# SHORT EXERCISE
Extract, word for word, every line from the one containing "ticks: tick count" through the one containing "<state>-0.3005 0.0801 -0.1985", with both end lines kept.

# GIVEN INFORMATION
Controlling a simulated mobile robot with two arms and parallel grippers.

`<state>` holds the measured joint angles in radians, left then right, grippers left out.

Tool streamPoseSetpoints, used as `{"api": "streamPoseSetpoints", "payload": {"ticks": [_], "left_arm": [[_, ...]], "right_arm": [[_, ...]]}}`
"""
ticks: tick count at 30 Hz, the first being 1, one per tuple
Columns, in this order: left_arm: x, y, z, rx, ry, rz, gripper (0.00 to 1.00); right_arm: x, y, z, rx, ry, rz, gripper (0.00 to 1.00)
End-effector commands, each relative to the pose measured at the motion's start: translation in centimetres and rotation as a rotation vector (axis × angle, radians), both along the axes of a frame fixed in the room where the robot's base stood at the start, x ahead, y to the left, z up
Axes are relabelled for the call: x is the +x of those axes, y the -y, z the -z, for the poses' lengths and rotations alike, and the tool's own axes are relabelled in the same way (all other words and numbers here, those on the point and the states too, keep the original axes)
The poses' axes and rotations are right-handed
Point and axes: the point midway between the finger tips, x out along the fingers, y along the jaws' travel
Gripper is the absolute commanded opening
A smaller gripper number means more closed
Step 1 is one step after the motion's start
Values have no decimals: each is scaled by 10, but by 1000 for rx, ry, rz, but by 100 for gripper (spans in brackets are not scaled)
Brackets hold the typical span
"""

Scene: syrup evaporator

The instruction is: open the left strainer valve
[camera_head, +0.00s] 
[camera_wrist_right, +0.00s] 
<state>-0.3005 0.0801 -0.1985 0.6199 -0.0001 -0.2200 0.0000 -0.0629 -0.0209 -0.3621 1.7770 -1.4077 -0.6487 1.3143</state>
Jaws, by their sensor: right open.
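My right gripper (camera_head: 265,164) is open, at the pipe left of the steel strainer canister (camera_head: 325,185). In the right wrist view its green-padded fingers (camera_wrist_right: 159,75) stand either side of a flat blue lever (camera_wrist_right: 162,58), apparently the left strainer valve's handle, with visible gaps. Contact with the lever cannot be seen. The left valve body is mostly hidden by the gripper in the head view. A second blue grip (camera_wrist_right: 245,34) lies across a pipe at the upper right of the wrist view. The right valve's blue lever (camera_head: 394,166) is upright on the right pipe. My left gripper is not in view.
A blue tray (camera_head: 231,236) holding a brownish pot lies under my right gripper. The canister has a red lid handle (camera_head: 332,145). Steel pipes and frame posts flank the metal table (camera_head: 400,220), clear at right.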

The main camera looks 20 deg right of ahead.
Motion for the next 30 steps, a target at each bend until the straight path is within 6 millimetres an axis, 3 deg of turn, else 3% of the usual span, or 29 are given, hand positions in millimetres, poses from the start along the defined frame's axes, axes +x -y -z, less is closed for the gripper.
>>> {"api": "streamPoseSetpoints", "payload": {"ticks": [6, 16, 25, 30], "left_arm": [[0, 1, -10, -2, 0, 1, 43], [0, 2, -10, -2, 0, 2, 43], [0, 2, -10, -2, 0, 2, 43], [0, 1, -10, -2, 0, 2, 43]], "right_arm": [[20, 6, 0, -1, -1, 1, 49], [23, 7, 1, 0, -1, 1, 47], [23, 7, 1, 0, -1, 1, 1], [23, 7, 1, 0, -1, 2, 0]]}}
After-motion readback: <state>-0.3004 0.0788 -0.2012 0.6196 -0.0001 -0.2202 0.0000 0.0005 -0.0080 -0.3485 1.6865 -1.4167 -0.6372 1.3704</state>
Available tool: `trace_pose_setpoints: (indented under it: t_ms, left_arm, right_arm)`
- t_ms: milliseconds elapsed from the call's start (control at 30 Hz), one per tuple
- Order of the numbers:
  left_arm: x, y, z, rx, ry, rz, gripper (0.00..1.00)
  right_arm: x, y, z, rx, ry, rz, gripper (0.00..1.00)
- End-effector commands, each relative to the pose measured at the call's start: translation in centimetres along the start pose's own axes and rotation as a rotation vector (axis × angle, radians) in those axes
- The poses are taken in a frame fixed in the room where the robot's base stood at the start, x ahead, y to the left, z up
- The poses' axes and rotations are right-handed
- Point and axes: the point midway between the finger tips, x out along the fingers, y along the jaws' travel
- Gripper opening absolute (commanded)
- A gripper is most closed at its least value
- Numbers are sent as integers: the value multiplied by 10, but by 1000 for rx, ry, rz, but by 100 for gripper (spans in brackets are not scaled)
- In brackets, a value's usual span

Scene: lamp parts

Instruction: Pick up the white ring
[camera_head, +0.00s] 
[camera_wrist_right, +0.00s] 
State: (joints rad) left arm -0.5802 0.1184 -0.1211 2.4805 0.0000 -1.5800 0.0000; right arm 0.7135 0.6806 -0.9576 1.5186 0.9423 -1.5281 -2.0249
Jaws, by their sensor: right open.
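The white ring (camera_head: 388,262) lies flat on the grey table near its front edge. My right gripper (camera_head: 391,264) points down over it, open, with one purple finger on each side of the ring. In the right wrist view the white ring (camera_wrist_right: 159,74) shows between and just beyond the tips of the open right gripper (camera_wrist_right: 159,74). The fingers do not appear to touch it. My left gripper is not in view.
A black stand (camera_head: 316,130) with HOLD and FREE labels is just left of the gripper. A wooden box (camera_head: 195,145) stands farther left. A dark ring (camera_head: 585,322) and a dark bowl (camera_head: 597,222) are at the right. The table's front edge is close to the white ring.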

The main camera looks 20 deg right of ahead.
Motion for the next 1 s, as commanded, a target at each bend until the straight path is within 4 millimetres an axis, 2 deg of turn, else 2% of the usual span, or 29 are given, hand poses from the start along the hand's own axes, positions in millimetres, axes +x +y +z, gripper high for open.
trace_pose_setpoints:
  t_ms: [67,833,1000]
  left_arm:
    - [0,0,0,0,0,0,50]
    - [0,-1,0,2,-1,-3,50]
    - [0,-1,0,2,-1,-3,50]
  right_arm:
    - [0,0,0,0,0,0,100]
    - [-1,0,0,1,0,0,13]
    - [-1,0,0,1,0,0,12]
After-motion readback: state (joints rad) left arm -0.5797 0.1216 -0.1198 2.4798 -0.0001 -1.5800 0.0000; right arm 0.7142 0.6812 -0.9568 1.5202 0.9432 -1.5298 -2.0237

# WRITTEN ANSWER
ticks: tick count at 30 Hz, the first being 1, one per tuple
Columns, in this order: left_arm: x, y, z, rx, ry, rz, gripper (0.00 to 1.00); right_arm: x, y, z, rx, ry, rz, gripper (0.00 to 1.00)
End-effector commands, each relative to the pose measured at the motion's start: translation in centimetres and rotation as a rotation vector (axis × angle, radians), both along the axes of a frame fixed in the room where the robot's base stood at the start, x ahead, y to the left, z up
Axes are relabelled for the call: x is the +x of those axes, y the -y, z the -z, for the poses' lengths and rotations alike, and the tool's own axes are relabelled in the same way (all other words and numbers here, those on the point and the states too, keep the original axes)
The poses' axes and rotations are right-handed
Point and axes: the point midway between the finger tips, x out along the fingers, y along the jaws' travel
Gripper is the absolute commanded opening
A smaller gripper number means more closed
Step 1 is one step after the motion's start
Values have no decimals: each is scaled by 10, but by 1000 for rx, ry, rz, but by 100 for gripper (spans in brackets are not scaled)
Brackets hold the typical span
"""

Scene: syrup evaporator

The instruction is: open the left strainer valve
[camera_head, +0.00s] 
[camera_wrist_right, +0.00s] 
<state>-0.3005 0.0801 -0.1985 0.6199 -0.0001 -0.2200 0.0000 -0.0629 -0.0209 -0.3621 1.7770 -1.4077 -0.6487 1.3143</state>

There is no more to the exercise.